Set exercise:
Set down each record exactly as written.

Dataset records:
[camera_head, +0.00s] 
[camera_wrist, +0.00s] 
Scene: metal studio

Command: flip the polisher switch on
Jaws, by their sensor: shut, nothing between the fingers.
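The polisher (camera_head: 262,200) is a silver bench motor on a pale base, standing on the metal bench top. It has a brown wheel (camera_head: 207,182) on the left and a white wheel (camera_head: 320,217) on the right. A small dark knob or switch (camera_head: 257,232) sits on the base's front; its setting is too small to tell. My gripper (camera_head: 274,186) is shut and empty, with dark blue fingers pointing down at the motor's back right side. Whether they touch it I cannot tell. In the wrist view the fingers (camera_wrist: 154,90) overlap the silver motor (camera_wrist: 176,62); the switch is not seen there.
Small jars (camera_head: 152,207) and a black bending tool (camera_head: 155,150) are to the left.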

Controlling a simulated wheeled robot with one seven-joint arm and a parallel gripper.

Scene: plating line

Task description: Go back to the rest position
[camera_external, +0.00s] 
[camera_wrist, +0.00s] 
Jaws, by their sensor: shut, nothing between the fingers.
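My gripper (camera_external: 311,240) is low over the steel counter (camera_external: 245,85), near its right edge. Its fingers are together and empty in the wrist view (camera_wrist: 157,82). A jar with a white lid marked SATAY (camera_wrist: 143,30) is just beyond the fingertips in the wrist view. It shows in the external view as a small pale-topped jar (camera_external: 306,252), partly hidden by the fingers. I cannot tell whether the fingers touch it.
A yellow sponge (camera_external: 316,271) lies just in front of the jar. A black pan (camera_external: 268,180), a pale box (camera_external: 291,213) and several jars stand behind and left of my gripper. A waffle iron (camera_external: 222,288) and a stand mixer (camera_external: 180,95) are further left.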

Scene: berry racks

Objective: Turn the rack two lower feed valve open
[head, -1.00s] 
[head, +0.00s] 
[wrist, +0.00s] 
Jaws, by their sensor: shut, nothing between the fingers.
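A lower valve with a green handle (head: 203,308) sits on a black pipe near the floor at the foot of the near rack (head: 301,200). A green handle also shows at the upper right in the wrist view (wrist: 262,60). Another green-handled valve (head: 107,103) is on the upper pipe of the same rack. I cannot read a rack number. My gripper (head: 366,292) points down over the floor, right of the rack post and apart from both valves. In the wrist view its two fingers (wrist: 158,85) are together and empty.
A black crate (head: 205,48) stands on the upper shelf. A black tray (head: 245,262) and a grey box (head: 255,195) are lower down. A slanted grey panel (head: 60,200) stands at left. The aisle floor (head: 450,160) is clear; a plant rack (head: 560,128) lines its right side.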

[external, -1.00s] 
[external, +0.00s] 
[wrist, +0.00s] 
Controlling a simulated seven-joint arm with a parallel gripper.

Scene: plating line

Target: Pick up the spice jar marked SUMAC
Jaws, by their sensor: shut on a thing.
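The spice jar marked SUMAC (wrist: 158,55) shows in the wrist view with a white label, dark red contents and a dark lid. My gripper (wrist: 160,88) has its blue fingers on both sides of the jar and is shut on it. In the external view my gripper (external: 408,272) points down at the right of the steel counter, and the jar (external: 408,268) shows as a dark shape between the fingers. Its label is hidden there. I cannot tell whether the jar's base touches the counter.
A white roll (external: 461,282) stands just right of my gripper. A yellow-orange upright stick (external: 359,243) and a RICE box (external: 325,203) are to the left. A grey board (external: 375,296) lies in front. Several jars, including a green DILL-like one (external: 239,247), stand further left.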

Task answer:
[camera_head, +0.00s] 
[camera_wrist, +0.00s] 
Scene: metal studio

Command: flip the polisher switch on
Jaws, by their sensor: shut, nothing between the fingers.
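The polisher (camera_head: 262,200) is a silver bench motor on a pale base, standing on the metal bench top. It has a brown wheel (camera_head: 207,182) on the left and a white wheel (camera_head: 320,217) on the right. A small dark knob or switch (camera_head: 257,232) sits on the base's front; its setting is too small to tell. My gripper (camera_head: 274,186) is shut and empty, with dark blue fingers pointing down at the motor's back right side. Whether they touch it I cannot tell. In the wrist view the fingers (camera_wrist: 154,90) overlap the silver motor (camera_wrist: 176,62); the switch is not seen there.
Small jars (camera_head: 152,207) and a black bending tool (camera_head: 155,150) are to the left.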

Controlling a simulated wheeled robot with one seven-joint arm and a parallel gripper.

Scene: plating line

Task description: Go back to the rest position
[camera_external, +0.00s] 
[camera_wrist, +0.00s] 
Jaws, by their sensor: shut, nothing between the fingers.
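My gripper (camera_external: 311,240) is low over the steel counter (camera_external: 245,85), near its right edge. Its fingers are together and empty in the wrist view (camera_wrist: 157,82). A jar with a white lid marked SATAY (camera_wrist: 143,30) is just beyond the fingertips in the wrist view. It shows in the external view as a small pale-topped jar (camera_external: 306,252), partly hidden by the fingers. I cannot tell whether the fingers touch it.
A yellow sponge (camera_external: 316,271) lies just in front of the jar. A black pan (camera_external: 268,180), a pale box (camera_external: 291,213) and several jars stand behind and left of my gripper. A waffle iron (camera_external: 222,288) and a stand mixer (camera_external: 180,95) are further left.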

Scene: berry racks

Objective: Turn the rack two lower feed valve open
[head, -1.00s] 
[head, +0.00s] 
[wrist, +0.00s] 
Jaws, by their sensor: shut, nothing between the fingers.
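A lower valve with a green handle (head: 203,308) sits on a black pipe near the floor at the foot of the near rack (head: 301,200). A green handle also shows at the upper right in the wrist view (wrist: 262,60). Another green-handled valve (head: 107,103) is on the upper pipe of the same rack. I cannot read a rack number. My gripper (head: 366,292) points down over the floor, right of the rack post and apart from both valves. In the wrist view its two fingers (wrist: 158,85) are together and empty.
A black crate (head: 205,48) stands on the upper shelf. A black tray (head: 245,262) and a grey box (head: 255,195) are lower down. A slanted grey panel (head: 60,200) stands at left. The aisle floor (head: 450,160) is clear; a plant rack (head: 560,128) lines its right side.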

[external, -1.00s] 
[external, +0.00s] 
[wrist, +0.00s] 
Controlling a simulated seven-joint arm with a parallel gripper.

Scene: plating line

Target: Pick up the spice jar marked SUMAC
Jaws, by their sensor: shut on a thing.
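The spice jar marked SUMAC (wrist: 158,55) shows in the wrist view with a white label, dark red contents and a dark lid. My gripper (wrist: 160,88) has its blue fingers on both sides of the jar and is shut on it. In the external view my gripper (external: 408,272) points down at the right of the steel counter, and the jar (external: 408,268) shows as a dark shape between the fingers. Its label is hidden there. I cannot tell whether the jar's base touches the counter.
A white roll (external: 461,282) stands just right of my gripper. A yellow-orange upright stick (external: 359,243) and a RICE box (external: 325,203) are to the left. A grey board (external: 375,296) lies in front. Several jars, including a green DILL-like one (external: 239,247), stand further left.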

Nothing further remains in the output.